AVS 52nd International Symposium
    Thin Films Monday Sessions
       Session TF-MoP

Paper TF-MoP10
Fabrication of Micropatterned Mesoporpous Silica Films on a Flexible Polymer Substrate Through a Pattern Transfer and Subsequent Photocalcination

Monday, October 31, 2005, 5:00 pm, Room Exhibit Hall C&D

Session: Aspects of Thin Films Poster Session
Presenter: A. Hozumi, AIST, Japan
Authors: A. Hozumi, AIST, Japan
M. Inagaki, AIST, Japan
Y. Yokogawa, AIST, Japan
T. Kizuki, AIST, Japan
N. Shirahata, NIMS, Japan
Correspondent: Click to Email
Mesoporous silica (MPS) have attracted much attention due to their advanced applications. In order to fabricate microdevices from such nanoporous materials, they must be formed into microstructured thin films on certain substrates.

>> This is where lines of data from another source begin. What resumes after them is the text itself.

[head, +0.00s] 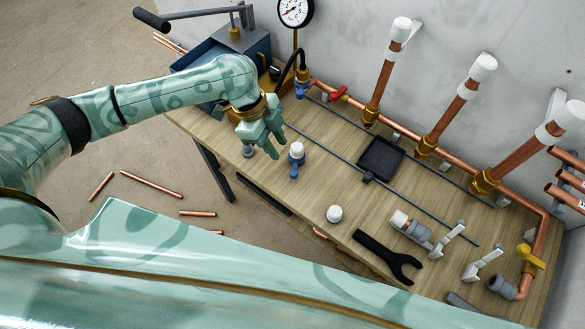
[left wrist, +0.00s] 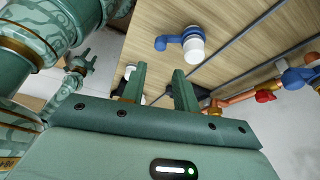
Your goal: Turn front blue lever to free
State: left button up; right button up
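A blue lever (head: 296,168) with a white-capped body stands near the front edge of the bench. It also shows in the left wrist view (left wrist: 165,42), beyond the fingers. A second blue lever (head: 301,90) sits farther back by the copper pipe. My left gripper (head: 264,140) is above the bench, left of the front blue lever and apart from it. In the left wrist view its two fingers (left wrist: 159,72) stand apart with nothing between them. My right gripper (left wrist: 84,62) seems to show small at the left of that view; its opening is unclear.
A red lever (head: 338,94) sits on the back pipe and a yellow one (head: 528,255) at the right. A black tray (head: 381,157), a white cap (head: 334,213) and a black wrench (head: 388,257) lie on the bench (head: 310,125). Upright copper pipes (head: 379,88) line the wall.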

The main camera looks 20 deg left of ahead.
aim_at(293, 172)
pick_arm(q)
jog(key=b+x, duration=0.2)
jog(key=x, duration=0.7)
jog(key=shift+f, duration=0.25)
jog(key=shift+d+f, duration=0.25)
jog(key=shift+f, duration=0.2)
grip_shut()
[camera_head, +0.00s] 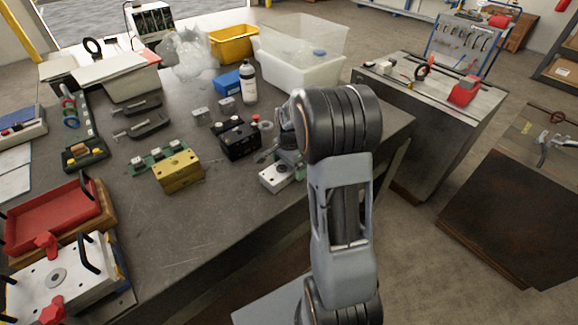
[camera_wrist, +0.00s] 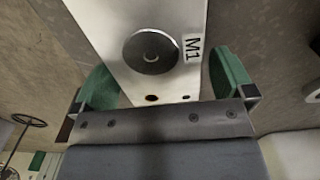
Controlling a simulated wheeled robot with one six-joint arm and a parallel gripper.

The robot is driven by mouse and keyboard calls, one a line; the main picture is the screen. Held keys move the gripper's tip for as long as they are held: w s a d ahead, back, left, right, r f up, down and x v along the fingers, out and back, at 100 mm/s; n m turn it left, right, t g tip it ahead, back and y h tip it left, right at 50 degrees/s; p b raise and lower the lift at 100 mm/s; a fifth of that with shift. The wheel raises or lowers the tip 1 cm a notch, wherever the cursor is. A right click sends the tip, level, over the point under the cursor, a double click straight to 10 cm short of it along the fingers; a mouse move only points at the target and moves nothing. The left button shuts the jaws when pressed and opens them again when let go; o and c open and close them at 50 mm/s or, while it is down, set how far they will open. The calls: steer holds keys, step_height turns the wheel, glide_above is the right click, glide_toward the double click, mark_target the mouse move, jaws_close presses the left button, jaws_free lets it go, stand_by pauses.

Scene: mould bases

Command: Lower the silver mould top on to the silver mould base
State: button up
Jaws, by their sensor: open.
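A silver mould block (camera_wrist: 125,55) with a round dark disc and an "M1" label fills the middle of the wrist view. It appears to be the mould top. My gripper (camera_wrist: 165,80) is open, with one green finger pad on each side of the block; a gap shows at the right pad, and the left pad is close to the block's edge. In the head view a silver mould piece (camera_head: 276,178) with dark holes shows beside my arm, at the table's front right edge.
A yellow mould block (camera_head: 178,172) and a black mould block (camera_head: 240,142) stand left of the silver piece. A bottle (camera_head: 249,83) and a clear bin (camera_head: 298,70) are behind. A red tray (camera_head: 55,220) is at left. The front middle of the table is clear.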

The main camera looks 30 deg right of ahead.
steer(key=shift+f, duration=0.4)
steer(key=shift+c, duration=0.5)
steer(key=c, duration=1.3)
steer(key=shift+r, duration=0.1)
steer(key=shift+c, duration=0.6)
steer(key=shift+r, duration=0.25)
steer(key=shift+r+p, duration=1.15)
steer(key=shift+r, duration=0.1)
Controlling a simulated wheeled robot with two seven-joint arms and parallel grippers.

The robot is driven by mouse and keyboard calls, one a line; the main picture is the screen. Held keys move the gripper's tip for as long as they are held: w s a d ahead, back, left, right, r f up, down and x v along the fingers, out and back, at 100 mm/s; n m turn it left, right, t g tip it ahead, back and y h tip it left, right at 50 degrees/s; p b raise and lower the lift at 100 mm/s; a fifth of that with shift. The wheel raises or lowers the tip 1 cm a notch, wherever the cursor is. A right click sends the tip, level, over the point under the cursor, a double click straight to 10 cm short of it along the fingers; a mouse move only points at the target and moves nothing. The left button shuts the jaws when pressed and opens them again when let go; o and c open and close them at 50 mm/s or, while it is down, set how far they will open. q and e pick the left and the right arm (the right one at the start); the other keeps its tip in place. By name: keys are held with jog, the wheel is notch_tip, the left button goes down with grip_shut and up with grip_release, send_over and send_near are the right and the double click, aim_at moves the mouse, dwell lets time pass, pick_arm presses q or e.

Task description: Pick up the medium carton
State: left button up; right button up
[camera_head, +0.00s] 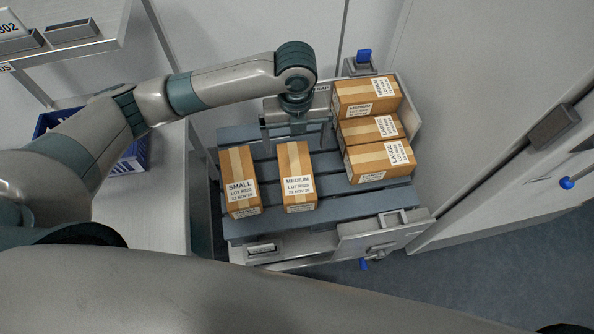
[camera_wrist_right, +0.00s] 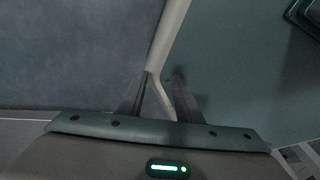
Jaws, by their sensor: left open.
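A medium carton (camera_head: 296,168), brown with pale tape and a label reading MEDIUM, lies on the slatted grey-blue platform (camera_head: 330,208), right of a small carton (camera_head: 239,175). Another carton labelled MEDIUM (camera_head: 355,93) is at the back of the right-hand group. My left gripper (camera_head: 295,145) is open, its fingers pointing down at the far end of the front medium carton; whether they touch it cannot be told. My right gripper (camera_wrist_right: 160,95) shows only in the right wrist view, fingers apart with nothing between them, away from the cartons.
Two cartons labelled LARGE (camera_head: 368,131) (camera_head: 372,162) stand at the platform's right side. A blue crate (camera_head: 128,160) sits on the bench at left under a shelf (camera_head: 75,48). A metal rail with a latch (camera_head: 380,235) edges the platform's front. Bare slats lie between the cartons.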

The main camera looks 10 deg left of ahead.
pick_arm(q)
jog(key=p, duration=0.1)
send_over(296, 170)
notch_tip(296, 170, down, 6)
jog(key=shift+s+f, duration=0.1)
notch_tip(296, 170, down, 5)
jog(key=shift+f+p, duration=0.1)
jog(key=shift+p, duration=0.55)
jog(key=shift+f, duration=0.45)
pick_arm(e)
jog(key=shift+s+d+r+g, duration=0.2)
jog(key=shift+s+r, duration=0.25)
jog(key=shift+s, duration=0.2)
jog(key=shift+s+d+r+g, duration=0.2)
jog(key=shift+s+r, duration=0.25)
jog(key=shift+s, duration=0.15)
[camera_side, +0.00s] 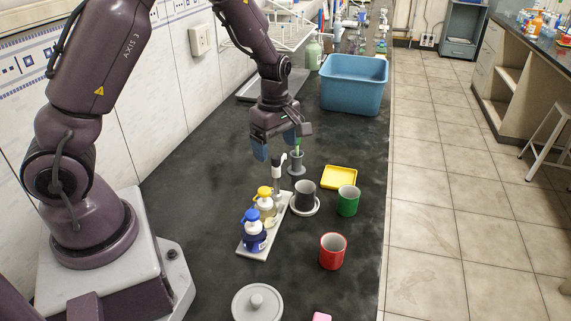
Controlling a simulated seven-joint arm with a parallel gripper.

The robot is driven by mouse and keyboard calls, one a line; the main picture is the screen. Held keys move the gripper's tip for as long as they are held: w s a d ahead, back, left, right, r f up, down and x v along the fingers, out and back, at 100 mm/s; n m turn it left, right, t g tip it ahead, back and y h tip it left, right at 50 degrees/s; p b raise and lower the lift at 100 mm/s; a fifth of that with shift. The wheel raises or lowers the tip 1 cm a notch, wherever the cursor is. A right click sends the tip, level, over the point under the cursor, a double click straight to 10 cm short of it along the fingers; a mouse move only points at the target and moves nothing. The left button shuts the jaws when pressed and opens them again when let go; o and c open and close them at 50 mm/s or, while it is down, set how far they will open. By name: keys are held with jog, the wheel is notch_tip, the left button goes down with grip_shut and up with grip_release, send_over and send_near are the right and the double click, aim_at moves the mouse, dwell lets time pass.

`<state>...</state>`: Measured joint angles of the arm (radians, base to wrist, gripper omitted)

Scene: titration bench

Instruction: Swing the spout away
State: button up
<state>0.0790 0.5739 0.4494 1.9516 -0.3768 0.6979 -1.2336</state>
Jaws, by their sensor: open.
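My gripper (275,148) is open, its two blue fingers pointing down above the bench. Just below it stands a slim dispenser (278,170) with a black and white top, at the far end of a white tray (256,249). A small pale part, which may be the spout (284,159), sticks out at the dispenser's upper right. Whether a finger touches it I cannot tell. A dark grey cup (305,194) stands on a white round base (304,210) just right of the tray. A blue-capped bottle (254,236) and a yellow-capped bottle (265,205) stand on the tray.
A grey holder (297,168) with a green item stands close behind the dispenser. A yellow dish (340,177), green mug (348,201) and red mug (332,251) are to the right. A grey lid (257,303) lies in front. A blue tub (354,84) stands behind.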

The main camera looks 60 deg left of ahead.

In particular, such microfabrication on polymeric surfaces has been attracting more and more attention to fabricate flexible microdevices. In this study, we report a novel way to fabricate MPS microstructures on the flexible polymer substrate based on a pattern transfer method. First, fluoroalkylsilane (FAS) self-assembled monolayer (SAM)-covered Si substrate was photolithographically micropatterned. Next, the second SAM, e.g., aminosilane (AEAMPS) SAM was site-selectively formed onto lithographically defined patterns through a liquid phase process. The substrate was then immersed in a solution consisting of tetraethoxysilane, cetyltrimethylammonium chroride, hydrochloric acid and water. As evidenced by AFM, surfactant-silica composite film was preferentially deposited on the FAS-SAM regions, while undesirable deposition was not observed on the AEAMPS-SAM regions. In order to transfer the micropatterns to the polymer substrate, they were attached firmly to the polymer surface. Subsequently, the polymer substrate was heated to its glass transition point and was kept at this temperature for 1 hour under the pressure of 2~4 MPa. AFM, EDS and XRD confirmed that the micropatterns were successfully transfered to the polymer substrate without distortion their morphologies and nanostructures, since the adhesion of the micropatterns and the FAS-SAM surface was very weak. Finally, on the basis of photocalcinationt, the micropatterns were exposed to172 nm vacuum UV light for 3 hours at 10 Pa to eliminate surfactant molecules in order to obtain nanopores. The resulting MPS micropatterns adhered very tightly to the polymer substrate and never peeled off even after a tape peeling test.